J’ai tellement écrit sur Douguine au cours des dix dernières années, et j’ai donné tellement d’interviews à son sujet (en plus de l’avoir interviewé plusieurs fois), que j’ai du mal à me résoudre à faire ici un autre récapitulatif complet de sa vision du monde. Mais je me dois de vous parler brièvement de la substance de la décennie Douguine.
Alors que la thèse de la fin de l’histoire soutenait que le monde tendait vers une unipolarité libérale globale, Douguine prédisait et appelait de ses vœux la multipolarité. Comme il l’a écrit dans sa Théorie d’un monde multipolaire et ailleurs, la multipolarité signifie un monde dans lequel il existe de nombreux blocs de civilisations, et non un modèle unique de civilisation (en effet, à cet égard, le point de vue de Douguine est plus proche de celui du colombien Nicolás Gómez Dávila, dont l’un des aphorismes se lit comme suit : « Les civilisations diffèrent radicalement entre elles. Mais d’une civilisation à l’autre, les quelques hommes civilisés se reconnaissent avec un sourire discret »).

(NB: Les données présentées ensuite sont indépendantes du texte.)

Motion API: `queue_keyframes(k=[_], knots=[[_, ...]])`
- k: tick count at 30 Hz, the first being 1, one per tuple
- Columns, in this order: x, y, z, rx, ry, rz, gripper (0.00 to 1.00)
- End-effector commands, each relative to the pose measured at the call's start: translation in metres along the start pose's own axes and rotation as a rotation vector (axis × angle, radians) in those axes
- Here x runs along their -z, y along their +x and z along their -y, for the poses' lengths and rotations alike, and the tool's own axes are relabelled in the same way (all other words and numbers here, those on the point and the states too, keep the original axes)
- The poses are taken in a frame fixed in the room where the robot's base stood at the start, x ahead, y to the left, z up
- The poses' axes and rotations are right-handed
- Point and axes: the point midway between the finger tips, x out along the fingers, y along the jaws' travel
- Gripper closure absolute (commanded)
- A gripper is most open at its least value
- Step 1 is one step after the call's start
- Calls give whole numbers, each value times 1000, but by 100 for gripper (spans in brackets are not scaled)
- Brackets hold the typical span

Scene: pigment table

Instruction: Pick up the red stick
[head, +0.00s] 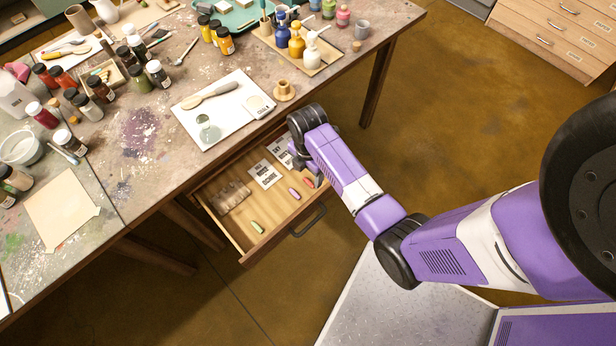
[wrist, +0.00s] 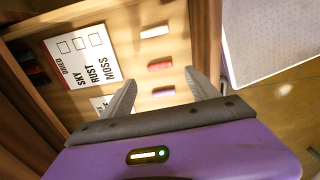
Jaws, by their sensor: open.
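The red stick (wrist: 160,65) lies in the open drawer, just beyond my fingertips in the wrist view. It also shows in the head view (head: 308,183), at the right side of the drawer (head: 245,250). My gripper (wrist: 160,77) is open and empty, its two fingers either side of the line to the red stick. A purple stick (wrist: 163,92) lies between my fingers in the picture, nearer than the red one. I cannot tell how high the fingers are above the drawer floor. In the head view my arm hides the gripper's fingers.
A cream stick (wrist: 154,31) lies beyond the red one. A green stick (head: 257,227) lies near the drawer front. Printed cards (wrist: 82,55) and a brown bundle (head: 233,197) share the drawer. The drawer's wooden wall (wrist: 207,35) rises close to my right finger. The tabletop (head: 150,180) overhangs behind.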

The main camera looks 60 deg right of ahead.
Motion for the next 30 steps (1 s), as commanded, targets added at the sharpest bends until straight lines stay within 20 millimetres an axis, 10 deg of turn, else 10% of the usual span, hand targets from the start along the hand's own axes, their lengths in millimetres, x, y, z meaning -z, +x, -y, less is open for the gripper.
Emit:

Si c’est tout ce que nous avons appris de Douguine, cela n’en reste pas moins précieux. La multipolarité a été l’un des mots-clés du règne de Poutine, comme je l’ai souligné dans cette présentation à Hillsdale, et vous seriez mieux placé pour comprendre les actions de la Russie sur la scène mondiale en sachant cela que vous ne le seriez en forçant tout dans la perspective aplatissante du libéralisme mondial.
Un autre élément important de la pensée de Douguine – bien sûr, il n’est pas le seul à l’avoir suggéré – est que le libéralisme représente dans une certaine mesure une guerre contre l’essence humaine, ou du moins consiste en une interprétation de ce que c’est que d’être humain qui culmine dans le dépassement technologique de l’humanité elle-même. Douguine a ainsi régulièrement soutenu la réouverture de la question qui, selon l’essai du Moment Straussien de Thiel, avait été fermée au début de la modernité et des Lumières : la question concernant l’homme. Dans la poursuite de cette question, Douguine a étudié, écrit et enseigné un large éventail d’auteurs pré et post-modernes, y compris des mystiques comme Palamas, Eckhart, Suso et Tauler, ainsi que des occultistes et des ésotéristes, comme Paracelse et Böhme. Il a écrit sur la « sociologie de l’imagination » (Durand), et a écrit plusieurs livres sur Martin Heidegger, l’existentialisme et la phénoménologie, sans parler de son sujet le plus obscur mais le plus important, celui du « sujet radical ».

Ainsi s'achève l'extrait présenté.